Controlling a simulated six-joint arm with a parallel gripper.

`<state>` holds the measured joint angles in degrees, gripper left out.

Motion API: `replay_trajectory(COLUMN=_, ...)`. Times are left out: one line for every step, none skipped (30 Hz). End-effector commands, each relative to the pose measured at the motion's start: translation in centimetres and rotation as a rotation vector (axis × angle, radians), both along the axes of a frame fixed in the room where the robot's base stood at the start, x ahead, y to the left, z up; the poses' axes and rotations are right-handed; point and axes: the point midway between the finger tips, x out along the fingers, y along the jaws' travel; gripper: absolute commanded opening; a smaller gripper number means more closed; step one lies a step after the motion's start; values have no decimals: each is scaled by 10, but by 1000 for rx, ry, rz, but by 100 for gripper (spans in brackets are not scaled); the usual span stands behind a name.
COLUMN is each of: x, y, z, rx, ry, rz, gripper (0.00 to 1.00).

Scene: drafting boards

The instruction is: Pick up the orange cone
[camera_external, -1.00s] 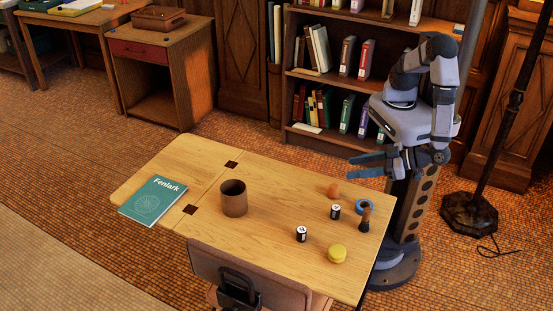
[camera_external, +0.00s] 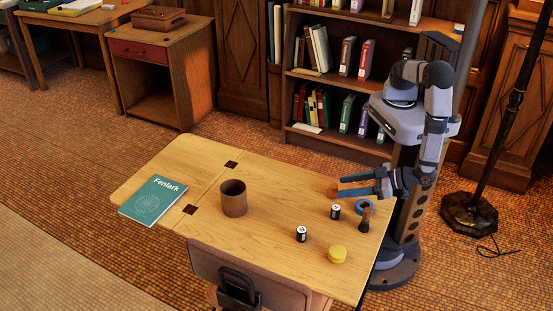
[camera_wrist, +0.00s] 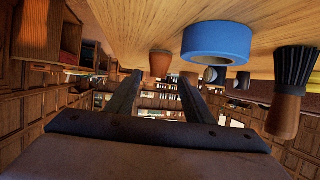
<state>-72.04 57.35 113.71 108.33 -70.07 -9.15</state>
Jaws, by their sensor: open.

→ **REQUIRED WORK**
Word for word, please, restate the lines of the listing from the one holding "gripper left out." down to the last line, leaving out any pictures.

→ **TASK SOLUTION**
`<state>` holds the measured joint angles in degrees, gripper left out.

Motion API: `replay_trajectory(COLUMN=_, ...)`. Times are left out: one line for every step, none skipped (30 Hz). End-effector commands, each relative to the pose measured at the motion's start: translation in centimetres and rotation as a rotation vector (axis × angle, radians), both along the axes of a frame fixed in the room where the robot's base stood at the start, x ahead, y to the left, z up; the poses' axes and rotations are right-handed; point and axes: the point midway between the finger tips, x out along the fingers, y along the jaws' travel; gripper: absolute commanded opening; a smaller gripper number means more closed; step one lies a step after the motion's start; values have no decimals: each is scaled by 10, but by 1000 for rx, ry, rz, but by 100 for gripper (spans in brackets are not scaled); the usual span stands behind a name.
COLUMN is each of: x, y, z, rx, ry, rz, gripper (0.00 to 1.00).

Scene: drafting boards

The instruction is: Pick up the orange cone
[camera_external, -1.00s] 
[camera_external, +0.00s] 
[camera_wrist, +0.00s] 
<state>-72.04 57.35 113.71 108.33 -70.07 -9.15</state>
Jaws, by their sensor: open.

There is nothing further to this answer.